Festa di S. Tommaso d’Aquino

Priverno, S. Maria, 6 marzo 2016

+ Mariano Crociata

 

C’è una nota di gioia in questa Domenica di Quaresima, denominata non a caso “Laetare”, cioè rallegrati. Non dunque soltanto la festa che qui a Priverno celebriamo nella memoria di S. Tommaso d’Aquino, nostro patrono, ma anche il presentimento e quasi l’anticipazione della festa di Pasqua contenuta nella liturgia domenicale suscitano gioia in questo giorno. Siamo contenti perché la Pasqua è vicina e, con essa, la risurrezione di Cristo e la rinnovata possibilità della nostra risurrezione.

La festa di san Tommaso è intimamente legata a questa gioia, poiché la santità non è altro che l’estensione della efficacia del mistero pasquale di Cristo. È grazie alla sua morte e risurrezione che viene partecipata agli uomini la santità di Cristo e di Dio.
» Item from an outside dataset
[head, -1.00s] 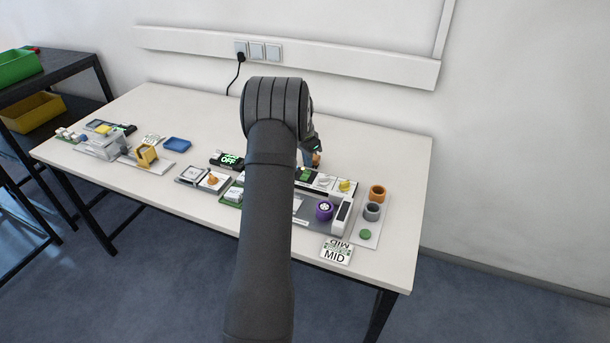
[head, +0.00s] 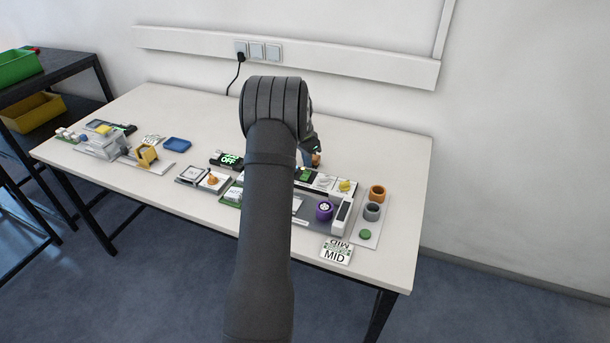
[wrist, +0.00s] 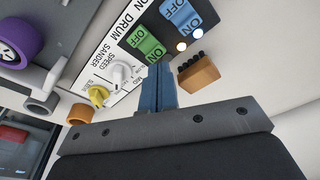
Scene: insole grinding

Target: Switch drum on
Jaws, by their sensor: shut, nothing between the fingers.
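The control panel (wrist: 112,62) carries printed words including "DRUM", "SANDER" and "SPEED". A green rocker switch (wrist: 146,42) and a blue rocker switch (wrist: 180,18) marked OFF and ON sit on it, with two glowing lamps (wrist: 182,46) beside them. The green switch also shows in the head view (head: 303,174). My gripper (wrist: 157,70) is shut and empty. Its blue fingertips are right by the near edge of the green switch; I cannot tell whether they touch it. In the head view my arm hides part of the panel.
A white knob (wrist: 120,75) and a yellow knob (wrist: 98,95) are on the panel. An orange block with dark bristles (wrist: 198,73) stands close to my fingers.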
Anche san Tommaso non trova in se stesso la ragione e la radice della sua santità ma solo nella morte e nella risurrezione di Gesù. La gioia della sua santità è la stessa gioia della risurrezione di Cristo di cui, come e più di ogni credente, egli in modo particolare vive.

Nel cammino verso la Pasqua il cammino deve ancora procedere sulla via della conversione e della penitenza, come san Paolo ci invita a fare indirizzando a noi la sua pressante sollecitazione: «lasciatevi riconciliare con Dio». Un invito che trova profonda risonanza nella famosa pagina evangelica detta del figlio prodigo o, anche, del padre misericordioso, ma che forse meglio può essere definita dei due figli, e perfino dei due figli prodighi. Certo non si possono dire del figlio maggiore le stesse cose dette per il minore; questi è davvero “perduto” e “morto”, come lo definisce la parabola prima del suo ritorno alla casa del padre. Ma il maggiore, rimasto in casa con il padre, vi è vissuto in realtà con il cuore lontano dal padre, incapace di capirne e di apprezzarne l’amore e la premura con cui metteva tutto a sua disposizione. Il fatto è che il maggiore non è migliore del fratello minore. Questi è andato via da casa e ha sperperato i beni di famiglia, è vero, ma il maggiore è rimasto in casa solo per paura, calcolo o incapacità di imitare il fratello.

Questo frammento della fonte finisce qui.